A MOVING tribute to the victims of Hiroshima and Nagasaki was held in Haverfordwest on Wednesday (August 6).
Organised by Pembrokeshire Peace Group, the event was one of several around Wales to remember those who died when atomic bombs were dropped on the two cities in 1945.
More than 200,000 people were killed instantly by heat, fire and radiation from the two blasts, and hundreds of thousands were made sick and died over the following weeks, months and years from the effects of radioactivity.
The evening saw a local harpist and Ceredigion based indie-rock band Scene Red perform on Picton Playing fields, followed by a candlelit procession towards the Cleddau.
Former Newport town crier Robbie Manson then gave an impassioned anti-war speech outside County Hall.
At dusk, a two-minute silence was observed, before the paper candle boats were released on to the river.

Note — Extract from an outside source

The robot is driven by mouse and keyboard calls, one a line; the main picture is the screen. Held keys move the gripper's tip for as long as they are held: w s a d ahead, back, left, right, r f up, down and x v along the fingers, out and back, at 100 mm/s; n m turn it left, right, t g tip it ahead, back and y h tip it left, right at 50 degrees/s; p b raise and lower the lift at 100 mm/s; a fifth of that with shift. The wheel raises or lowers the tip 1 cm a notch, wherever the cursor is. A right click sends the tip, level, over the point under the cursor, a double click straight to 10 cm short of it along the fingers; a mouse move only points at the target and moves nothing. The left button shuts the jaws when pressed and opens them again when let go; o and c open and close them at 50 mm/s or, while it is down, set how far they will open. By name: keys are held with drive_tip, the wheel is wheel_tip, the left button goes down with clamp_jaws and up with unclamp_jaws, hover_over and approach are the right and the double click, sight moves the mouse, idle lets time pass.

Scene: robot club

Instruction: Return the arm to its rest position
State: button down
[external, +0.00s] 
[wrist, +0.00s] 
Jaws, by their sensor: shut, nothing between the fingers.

Mr Manson said it was important to remember all the lives lost in the Second World War, not just British lives.
“It’s important we remember the suffering,” he said.

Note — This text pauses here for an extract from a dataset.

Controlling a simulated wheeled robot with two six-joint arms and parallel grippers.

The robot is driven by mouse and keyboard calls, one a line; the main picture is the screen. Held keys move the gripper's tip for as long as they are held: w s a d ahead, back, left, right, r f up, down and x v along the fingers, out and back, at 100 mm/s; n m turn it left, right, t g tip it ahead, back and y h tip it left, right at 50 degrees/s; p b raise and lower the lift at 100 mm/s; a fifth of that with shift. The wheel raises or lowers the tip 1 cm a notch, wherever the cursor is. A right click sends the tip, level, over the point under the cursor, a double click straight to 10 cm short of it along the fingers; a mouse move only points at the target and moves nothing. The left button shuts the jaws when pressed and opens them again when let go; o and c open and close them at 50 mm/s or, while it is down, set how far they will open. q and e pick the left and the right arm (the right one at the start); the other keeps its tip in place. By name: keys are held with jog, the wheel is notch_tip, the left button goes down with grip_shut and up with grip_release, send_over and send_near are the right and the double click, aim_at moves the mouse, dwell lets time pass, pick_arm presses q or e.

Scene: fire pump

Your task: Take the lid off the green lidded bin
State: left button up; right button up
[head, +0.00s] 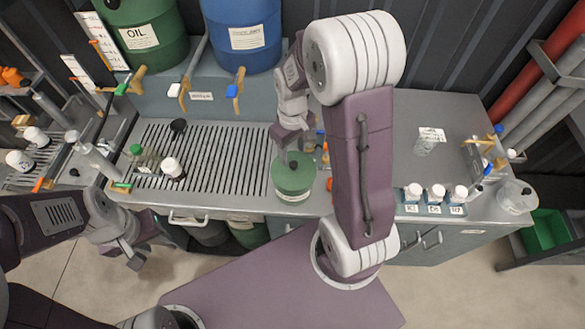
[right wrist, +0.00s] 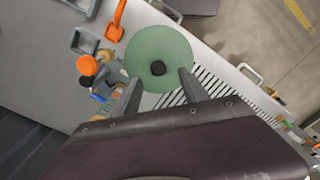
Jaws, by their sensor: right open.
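The green lidded bin (head: 293,196) stands on the grey counter near its front edge, right of the slotted drain area. Its round green lid (head: 294,175) is on it. Contact cannot be told. My left gripper (head: 138,254) hangs in front of the counter, away from the bin; its jaw opening is unclear.
Small bottles and orange-and-blue items (right wrist: 92,72) stand close beside the bin. Green (head: 145,35) and blue (head: 243,35) drums stand at the back. Three white-capped jars (head: 436,192) sit on the right. The slotted drain area (head: 222,160) is mostly clear.

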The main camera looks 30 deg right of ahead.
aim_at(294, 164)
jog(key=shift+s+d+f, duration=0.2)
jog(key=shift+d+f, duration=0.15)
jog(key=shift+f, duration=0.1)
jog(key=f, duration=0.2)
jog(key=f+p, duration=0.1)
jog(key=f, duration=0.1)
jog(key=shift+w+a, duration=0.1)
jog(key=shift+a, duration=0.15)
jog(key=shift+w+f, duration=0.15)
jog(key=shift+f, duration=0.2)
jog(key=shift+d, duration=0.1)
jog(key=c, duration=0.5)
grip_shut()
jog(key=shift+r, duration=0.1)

“Although it’s more than half a century away its still with us today to the tune of something like half a million pounds a year for 20 years.”

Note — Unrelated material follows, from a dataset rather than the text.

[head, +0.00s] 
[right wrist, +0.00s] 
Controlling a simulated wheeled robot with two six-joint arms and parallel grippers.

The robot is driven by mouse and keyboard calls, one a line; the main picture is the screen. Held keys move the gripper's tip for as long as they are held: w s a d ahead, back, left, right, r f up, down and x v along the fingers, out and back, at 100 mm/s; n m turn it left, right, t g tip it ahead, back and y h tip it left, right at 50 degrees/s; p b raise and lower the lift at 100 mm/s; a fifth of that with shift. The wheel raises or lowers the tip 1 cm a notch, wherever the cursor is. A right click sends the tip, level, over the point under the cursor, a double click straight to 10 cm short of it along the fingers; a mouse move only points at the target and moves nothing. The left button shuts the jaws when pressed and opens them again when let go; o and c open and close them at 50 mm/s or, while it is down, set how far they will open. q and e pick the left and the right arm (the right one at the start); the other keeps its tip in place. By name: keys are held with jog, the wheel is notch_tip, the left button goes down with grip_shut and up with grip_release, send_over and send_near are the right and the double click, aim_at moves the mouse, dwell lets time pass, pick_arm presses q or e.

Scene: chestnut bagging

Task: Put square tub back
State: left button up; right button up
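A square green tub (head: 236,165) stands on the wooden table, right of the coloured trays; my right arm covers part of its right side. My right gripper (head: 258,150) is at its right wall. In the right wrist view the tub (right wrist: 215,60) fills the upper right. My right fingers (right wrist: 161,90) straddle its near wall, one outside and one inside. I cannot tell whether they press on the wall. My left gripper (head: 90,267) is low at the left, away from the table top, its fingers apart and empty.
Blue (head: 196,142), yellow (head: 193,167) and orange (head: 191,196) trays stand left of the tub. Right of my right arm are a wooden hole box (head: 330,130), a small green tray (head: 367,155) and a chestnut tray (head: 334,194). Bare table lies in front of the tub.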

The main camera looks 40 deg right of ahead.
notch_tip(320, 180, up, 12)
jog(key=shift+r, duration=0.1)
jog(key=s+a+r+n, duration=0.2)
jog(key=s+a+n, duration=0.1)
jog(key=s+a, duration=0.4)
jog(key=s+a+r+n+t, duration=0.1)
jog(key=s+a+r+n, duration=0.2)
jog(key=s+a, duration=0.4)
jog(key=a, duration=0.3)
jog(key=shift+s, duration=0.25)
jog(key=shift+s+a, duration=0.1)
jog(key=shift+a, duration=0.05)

Established in the 1980s, during a time of intense debate about nuclear weaponry, the annual commemoration was held for many years at the Iron Bridge in Newport.
It was moved to Haverfordwest several years ago, in a bid to better connect with people from ‘the seat of the county’.
Events were also held across Wales, including on the Maes at this year’s National Eisteddfod in Llanelli, in a bid to send a clear message to the Welsh Government and to all Governments across the world will be that nuclear weapons are not wanted or needed.
Jill Gough, Campaign for Nuclear Disarmament (CND) Cymru national secretary, said: “Nuclear weapons only ensure a more dangerous and fragile future.
“British nuclear disarmament would set an example to the rest of the world – to nuclear weapons states and those aspiring to acquire nuclear weapons.”